Material provided:
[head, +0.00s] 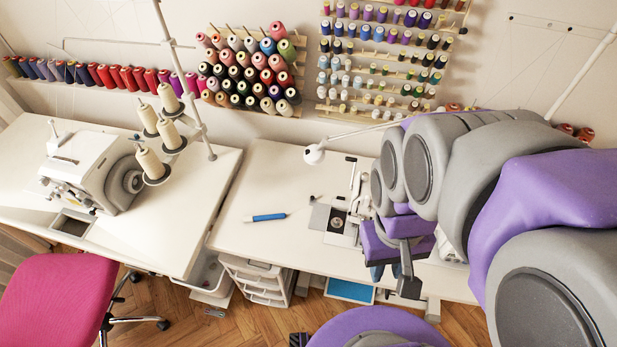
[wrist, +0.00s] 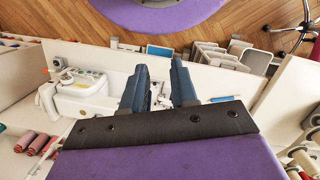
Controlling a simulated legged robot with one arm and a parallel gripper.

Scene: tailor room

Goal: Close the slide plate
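A sewing machine (head: 345,232) is set in the right-hand white table, partly hidden behind my arm. A grey metal slide plate (head: 319,217) lies at the left of its bed, beside a dark round opening (head: 338,219) that is uncovered. My gripper (head: 378,271) is to the right of and nearer than the plate in the head view, pointing downward. In the wrist view my gripper (wrist: 158,66) has its two blue fingers apart, with nothing held between them. The machine's white body (wrist: 88,92) shows left of the fingers; the plate is not clear there, partly hidden by the fingers.
A blue-handled tool (head: 268,217) lies on the table left of the machine. A lamp head (head: 314,155) hangs behind. Another machine (head: 92,170) stands on the left table, with a pink chair (head: 58,300) before it. Tabletop left of the plate is mostly clear.

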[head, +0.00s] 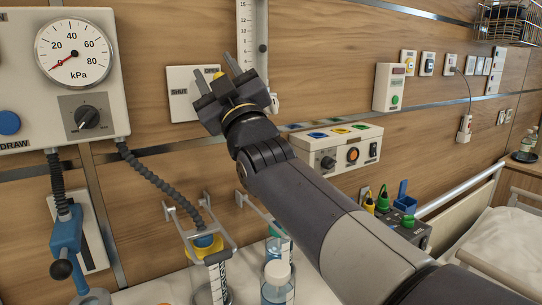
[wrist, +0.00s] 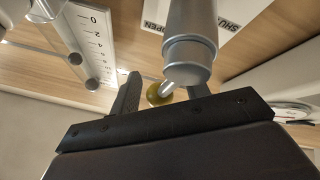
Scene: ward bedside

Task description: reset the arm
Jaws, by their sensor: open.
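My gripper (head: 215,66) is at the end of my raised, outstretched arm, in front of the wood-panelled wall. Its two dark fingers are apart, in front of the white plate (head: 180,98) marked SHUT and OPEN.
A gauge panel (head: 30,105) is at left, with a hose below it. A vertical scale (head: 246,35) stands behind my gripper. A control box (head: 310,150) is on the wall beyond my arm. Bottles (head: 277,290) stand below my arm. A bed rail (head: 455,190) is at right.

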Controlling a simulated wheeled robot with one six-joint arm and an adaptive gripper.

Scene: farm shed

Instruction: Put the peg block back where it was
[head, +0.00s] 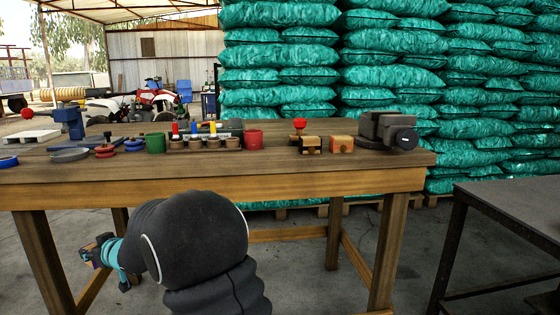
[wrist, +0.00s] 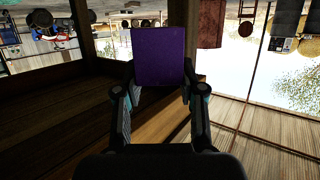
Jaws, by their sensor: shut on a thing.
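My gripper (wrist: 160,92) is shut on a purple block (wrist: 160,55) in the wrist view. The block's flat face shows between the two fingertips, and no pegs or holes are visible on it. I cannot tell from this face whether it is the peg block. In the head view my gripper (head: 98,250) is low at the left, in front of the wooden table (head: 290,180) and below its top. On the table, red, blue and yellow upright pieces (head: 194,128) stand at a row of small brown pots (head: 213,143).
A dark table (head: 510,205) stands at the right. Green sacks (head: 400,75) are stacked behind.

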Task details: Omit each picture, then return all of the listing exactly as it stands.

Correct response:
[head, +0.00s] 
[wrist, +0.00s] 
Controlling a simulated legged robot with one arm and a parallel gripper.

Scene: tailor room

Goal: Close the slide plate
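A sewing machine (head: 345,232) is set in the right-hand white table, partly hidden behind my arm. A grey metal slide plate (head: 319,217) lies at the left of its bed, beside a dark round opening (head: 338,219) that is uncovered. My gripper (head: 378,271) is to the right of and nearer than the plate in the head view, pointing downward. In the wrist view my gripper (wrist: 158,66) has its two blue fingers apart, with nothing held between them. The machine's white body (wrist: 88,92) shows left of the fingers; the plate is not clear there, partly hidden by the fingers.
A blue-handled tool (head: 268,217) lies on the table left of the machine. A lamp head (head: 314,155) hangs behind. Another machine (head: 92,170) stands on the left table, with a pink chair (head: 58,300) before it. Tabletop left of the plate is mostly clear.

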[head, +0.00s] 
[wrist, +0.00s] 
Scene: ward bedside

Task description: reset the arm
Jaws, by their sensor: open.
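My gripper (head: 215,66) is at the end of my raised, outstretched arm, in front of the wood-panelled wall. Its two dark fingers are apart, in front of the white plate (head: 180,98) marked SHUT and OPEN.
A gauge panel (head: 30,105) is at left, with a hose below it. A vertical scale (head: 246,35) stands behind my gripper. A control box (head: 310,150) is on the wall beyond my arm. Bottles (head: 277,290) stand below my arm. A bed rail (head: 455,190) is at right.

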Controlling a simulated wheeled robot with one six-joint arm and an adaptive gripper.

Scene: farm shed

Instruction: Put the peg block back where it was
[head, +0.00s] 
[wrist, +0.00s] 
Jaws, by their sensor: shut on a thing.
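My gripper (wrist: 160,92) is shut on a purple block (wrist: 160,55) in the wrist view. The block's flat face shows between the two fingertips, and no pegs or holes are visible on it. I cannot tell from this face whether it is the peg block. In the head view my gripper (head: 98,250) is low at the left, in front of the wooden table (head: 290,180) and below its top. On the table, red, blue and yellow upright pieces (head: 194,128) stand at a row of small brown pots (head: 213,143).
A dark table (head: 510,205) stands at the right. Green sacks (head: 400,75) are stacked behind.

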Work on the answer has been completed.